Reproduce all the material exactly, minus any pictures it holds.

▶ **Data**:
** START **

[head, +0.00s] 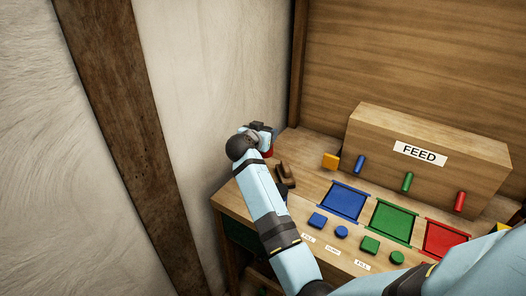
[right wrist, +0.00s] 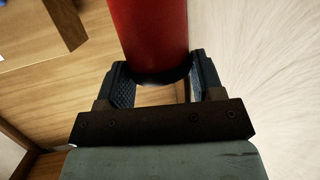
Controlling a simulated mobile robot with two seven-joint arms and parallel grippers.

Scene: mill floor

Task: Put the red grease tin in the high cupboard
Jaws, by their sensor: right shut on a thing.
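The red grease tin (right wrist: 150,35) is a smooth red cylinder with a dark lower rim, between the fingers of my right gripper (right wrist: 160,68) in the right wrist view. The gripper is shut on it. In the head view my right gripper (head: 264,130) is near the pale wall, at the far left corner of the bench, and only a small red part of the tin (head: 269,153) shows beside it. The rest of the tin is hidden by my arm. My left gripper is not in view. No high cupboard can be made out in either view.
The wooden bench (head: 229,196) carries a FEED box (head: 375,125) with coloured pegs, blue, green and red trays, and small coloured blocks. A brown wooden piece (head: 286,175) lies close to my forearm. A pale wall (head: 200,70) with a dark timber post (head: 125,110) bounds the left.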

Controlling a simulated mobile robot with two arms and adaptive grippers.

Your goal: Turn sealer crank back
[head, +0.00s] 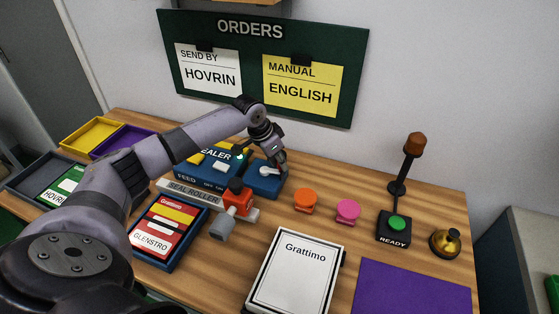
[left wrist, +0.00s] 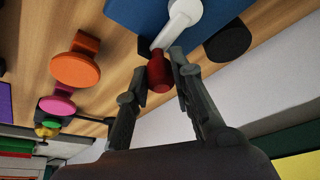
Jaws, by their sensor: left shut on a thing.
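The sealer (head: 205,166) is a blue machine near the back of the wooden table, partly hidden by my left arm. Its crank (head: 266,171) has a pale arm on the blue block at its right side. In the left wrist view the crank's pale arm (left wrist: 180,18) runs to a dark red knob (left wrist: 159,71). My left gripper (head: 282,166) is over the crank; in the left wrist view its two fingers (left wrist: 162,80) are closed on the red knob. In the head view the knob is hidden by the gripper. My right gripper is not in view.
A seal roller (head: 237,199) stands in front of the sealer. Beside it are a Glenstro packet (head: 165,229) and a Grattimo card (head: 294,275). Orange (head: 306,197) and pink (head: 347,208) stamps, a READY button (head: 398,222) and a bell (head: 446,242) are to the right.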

** END **

▶ **Output below**:
[head, +0.00s] 
[right wrist, +0.00s] 
Controlling a simulated mobile robot with two seven-joint arms and parallel grippers.

Scene: mill floor

Task: Put the red grease tin in the high cupboard
Jaws, by their sensor: right shut on a thing.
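The red grease tin (right wrist: 150,35) is a smooth red cylinder with a dark lower rim, between the fingers of my right gripper (right wrist: 160,68) in the right wrist view. The gripper is shut on it. In the head view my right gripper (head: 264,130) is near the pale wall, at the far left corner of the bench, and only a small red part of the tin (head: 269,153) shows beside it. The rest of the tin is hidden by my arm. My left gripper is not in view. No high cupboard can be made out in either view.
The wooden bench (head: 229,196) carries a FEED box (head: 375,125) with coloured pegs, blue, green and red trays, and small coloured blocks. A brown wooden piece (head: 286,175) lies close to my forearm. A pale wall (head: 200,70) with a dark timber post (head: 125,110) bounds the left.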

Controlling a simulated mobile robot with two arms and adaptive grippers.

Your goal: Turn sealer crank back
[head, +0.00s] 
[left wrist, +0.00s] 
Jaws, by their sensor: left shut on a thing.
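The sealer (head: 205,166) is a blue machine near the back of the wooden table, partly hidden by my left arm. Its crank (head: 266,171) has a pale arm on the blue block at its right side. In the left wrist view the crank's pale arm (left wrist: 180,18) runs to a dark red knob (left wrist: 159,71). My left gripper (head: 282,166) is over the crank; in the left wrist view its two fingers (left wrist: 162,80) are closed on the red knob. In the head view the knob is hidden by the gripper. My right gripper is not in view.
A seal roller (head: 237,199) stands in front of the sealer. Beside it are a Glenstro packet (head: 165,229) and a Grattimo card (head: 294,275). Orange (head: 306,197) and pink (head: 347,208) stamps, a READY button (head: 398,222) and a bell (head: 446,242) are to the right.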

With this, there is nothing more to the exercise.